§ **Your task**: Copy the lines that follow, keeping every character the same.

§ **Data section**:

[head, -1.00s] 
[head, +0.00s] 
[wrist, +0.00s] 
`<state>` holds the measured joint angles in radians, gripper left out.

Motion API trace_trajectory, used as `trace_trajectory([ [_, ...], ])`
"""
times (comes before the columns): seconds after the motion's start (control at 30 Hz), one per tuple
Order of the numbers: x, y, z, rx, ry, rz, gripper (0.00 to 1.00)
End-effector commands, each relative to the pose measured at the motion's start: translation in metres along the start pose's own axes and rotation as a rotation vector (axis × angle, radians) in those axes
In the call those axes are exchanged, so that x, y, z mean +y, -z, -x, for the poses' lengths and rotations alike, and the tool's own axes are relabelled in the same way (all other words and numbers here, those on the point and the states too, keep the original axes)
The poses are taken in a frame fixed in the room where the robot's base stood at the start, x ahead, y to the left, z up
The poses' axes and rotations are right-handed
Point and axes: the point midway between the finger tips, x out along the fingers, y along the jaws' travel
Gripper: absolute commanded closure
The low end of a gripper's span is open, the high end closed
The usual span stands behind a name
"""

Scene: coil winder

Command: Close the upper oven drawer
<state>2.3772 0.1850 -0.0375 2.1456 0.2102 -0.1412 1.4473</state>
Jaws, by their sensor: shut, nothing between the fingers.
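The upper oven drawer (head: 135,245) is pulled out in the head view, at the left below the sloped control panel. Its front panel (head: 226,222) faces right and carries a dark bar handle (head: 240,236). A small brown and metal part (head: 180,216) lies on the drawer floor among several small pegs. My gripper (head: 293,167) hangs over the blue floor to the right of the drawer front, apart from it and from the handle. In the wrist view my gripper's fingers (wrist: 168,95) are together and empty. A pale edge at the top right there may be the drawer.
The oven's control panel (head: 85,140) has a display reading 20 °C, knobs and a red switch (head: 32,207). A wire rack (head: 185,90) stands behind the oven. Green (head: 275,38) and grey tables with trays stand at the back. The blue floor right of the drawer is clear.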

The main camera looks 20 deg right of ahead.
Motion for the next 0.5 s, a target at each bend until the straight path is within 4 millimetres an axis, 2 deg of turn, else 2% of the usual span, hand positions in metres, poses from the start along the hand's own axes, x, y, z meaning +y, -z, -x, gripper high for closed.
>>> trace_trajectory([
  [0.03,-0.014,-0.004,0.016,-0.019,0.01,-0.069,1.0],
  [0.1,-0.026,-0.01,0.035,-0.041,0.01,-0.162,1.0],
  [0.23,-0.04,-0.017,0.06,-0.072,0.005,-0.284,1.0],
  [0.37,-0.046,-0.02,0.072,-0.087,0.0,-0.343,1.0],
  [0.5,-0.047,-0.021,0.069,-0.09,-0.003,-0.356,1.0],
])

§ **Task output**:
[head, -1.00s] 
[head, +0.00s] 
[wrist, +0.00s] 
`<state>` holds the measured joint angles in radians, gripper left out.

Motion API trace_trajectory, used as `trace_trajectory([ [_, ...], ])`
"""
times (comes before the columns): seconds after the motion's start (control at 30 Hz), one per tuple
Order of the numbers: x, y, z, rx, ry, rz, gripper (0.00 to 1.00)
End-effector commands, each relative to the pose measured at the motion's start: translation in metres along the start pose's own axes and rotation as a rotation vector (axis × angle, radians) in those axes
In the call those axes are exchanged, so that x, y, z mean +y, -z, -x, for the poses' lengths and rotations alike, and the tool's own axes are relabelled in the same way (all other words and numbers here, those on the point and the states too, keep the original axes)
The poses are taken in a frame fixed in the room where the robot's base stood at the start, x ahead, y to the left, z up
The poses' axes and rotations are right-handed
Point and axes: the point midway between the finger tips, x out along the fingers, y along the jaws' travel
Gripper: absolute commanded closure
The low end of a gripper's span is open, the high end closed
The usual span stands behind a name
"""

Scene: coil winder

Command: Close the upper oven drawer
<state>2.3772 0.1850 -0.0375 2.1456 0.2102 -0.1412 1.4473</state>
Jaws, by their sensor: shut, nothing between the fingers.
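The upper oven drawer (head: 135,245) is pulled out in the head view, at the left below the sloped control panel. Its front panel (head: 226,222) faces right and carries a dark bar handle (head: 240,236). A small brown and metal part (head: 180,216) lies on the drawer floor among several small pegs. My gripper (head: 293,167) hangs over the blue floor to the right of the drawer front, apart from it and from the handle. In the wrist view my gripper's fingers (wrist: 168,95) are together and empty. A pale edge at the top right there may be the drawer.
The oven's control panel (head: 85,140) has a display reading 20 °C, knobs and a red switch (head: 32,207). A wire rack (head: 185,90) stands behind the oven. Green (head: 275,38) and grey tables with trays stand at the back. The blue floor right of the drawer is clear.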

The main camera looks 20 deg right of ahead.
Motion for the next 0.5 s, a target at each bend until the straight path is within 4 millimetres an axis, 2 deg of turn, else 2% of the usual span, hand positions in metres, poses from the start along the hand's own axes, x, y, z meaning +y, -z, -x, gripper high for closed.
>>> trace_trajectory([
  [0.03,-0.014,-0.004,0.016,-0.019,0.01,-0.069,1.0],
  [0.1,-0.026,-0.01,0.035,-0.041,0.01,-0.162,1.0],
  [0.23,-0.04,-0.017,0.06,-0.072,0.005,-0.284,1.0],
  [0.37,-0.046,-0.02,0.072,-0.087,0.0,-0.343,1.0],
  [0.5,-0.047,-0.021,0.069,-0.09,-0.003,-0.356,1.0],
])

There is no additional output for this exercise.